Os Maçons acreditam em Deus? A Maçonaria é mista? Os Maçons fazem política? Eles são progressistas ou conservadores? Os membros de muitas potências francesas geralmente têm pouca dificuldade em responder a estas perguntas básicas que parecem lógicas na paisagem maçônica francesa. Mas, suponhamos que você seja membro de uma loja Inglesa ou afiliada à Grande Loja Unida da Inglaterra. Estas perguntas parecerão absurdas a você, ou deslocadas na medida em que elas são estranhas à visão de Maçonaria que ainda prevalece em grande parte do mundo. Porque no seio da Maçonaria Mundial, não é um estreito Pas-de-Calais que separa ingleses e franceses, mas um oceano de incompreensão que, se raramente se tinge de hostilidade aberta, banhada da arrogância mútua de dois continentes soberbamente isolados entre si.

Golpe de cinzel no contrato fraternal

Nessa rivalidade histórica e geopolítica, Londres sempre se prevalecerá do privilégio da anterioridade. Se o inspirador das constituições Anderson fundadoras da Maçonaria Universal foi Jean-Théophile Desaguliers, um pastor de origem francesa, mas já muito inglês, é em Londres e no Reino Unido que as antigas obrigações se espalharam entre 1700 e 1717. No entanto, foi apenas duzentos anos mais tarde, em 1929, que a Grande Loja Unida da Inglaterra, proclamou uma regra de vinte e cinco pontos dos quais o oitavo foi o golpe de cinzel , senão de punhal no contrato fraterno que, bem ou mal admitia a regularidade das lojas francesas e afiliadas desde 1728: “Grandes Lodges irregulares ou não reconhecidas: Existem algumas chamadas potências maçônicas que não respeitam essas normas, por exemplo, que não exigem de seus membros a crença em um Ser Supremo, ou que encorajam seus membros a participar como tais em assuntos políticos. Estas potências não são reconhecidas pela Grande Loja Unida da Inglaterra como sendo maçonicamente regulares, e todo o contato maçônica com elas é proibido. ” As lojas filiadas à GLUI, e mais especialmente as lojas americanas e canadenses, que também já havia mantido relações amigáveis com a maçonaria “continental” foram mais lentas em adotar a mesma atitude sectária.
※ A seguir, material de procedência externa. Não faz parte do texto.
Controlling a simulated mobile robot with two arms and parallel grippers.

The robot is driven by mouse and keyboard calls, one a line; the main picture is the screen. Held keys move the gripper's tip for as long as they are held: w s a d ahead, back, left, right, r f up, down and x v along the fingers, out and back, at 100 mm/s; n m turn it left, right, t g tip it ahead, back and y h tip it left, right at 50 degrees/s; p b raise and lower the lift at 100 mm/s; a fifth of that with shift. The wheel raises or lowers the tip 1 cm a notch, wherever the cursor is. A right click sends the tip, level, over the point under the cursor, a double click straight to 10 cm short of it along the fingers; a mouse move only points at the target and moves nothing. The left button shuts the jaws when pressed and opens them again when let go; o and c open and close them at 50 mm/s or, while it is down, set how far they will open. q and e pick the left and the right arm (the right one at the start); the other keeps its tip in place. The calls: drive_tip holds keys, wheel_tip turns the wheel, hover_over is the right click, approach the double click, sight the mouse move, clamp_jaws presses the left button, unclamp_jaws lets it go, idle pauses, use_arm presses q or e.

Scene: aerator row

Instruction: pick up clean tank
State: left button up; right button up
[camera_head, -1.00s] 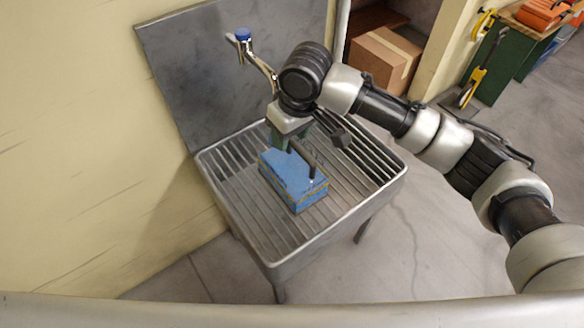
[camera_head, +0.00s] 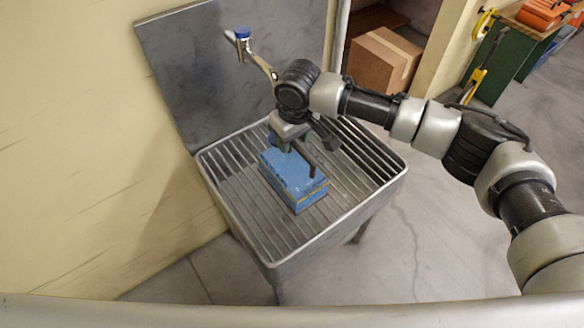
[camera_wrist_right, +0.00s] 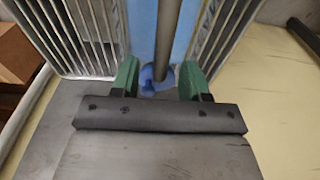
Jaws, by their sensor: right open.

A ruptura entre as duas maçonarias não foi definitiva até o início dos anos 1960. O fato é ainda mais incompreensível que sobre o mérito, a exclusividade proclamada por Londres aplica-se tanto às potências e lojas deístas como as da Grande Loja de França ou do Direito Humano que trabalham sob os auspícios do Grande Arquiteto do Universo, quanto a aquela que fazem da liberdade absoluta de consciência a pedra angular de sua filosofia.

É verdade que no que diz respeito à Federação Internacional du Droit Humain, que possui há bastante tempo lojas em países dominados pela GLUI, a loja mista é um dos principais motivos para o não reconhecimento, ainda mais inaceitável que a liberdade de consciência. Se somarmos a essas diferenças a visão política ou social que certas lojas liberais defendem, não faltarão motivos para explicar a fratura que atravessa a maçonaria mundial. Mas tanto quanto razões ideológicas ou filosóficas, esta divisão é o resultado de circunstâncias geopolíticas ligadas à respectiva influência da França e da Inglaterra no mundo desde o final do século XVIII.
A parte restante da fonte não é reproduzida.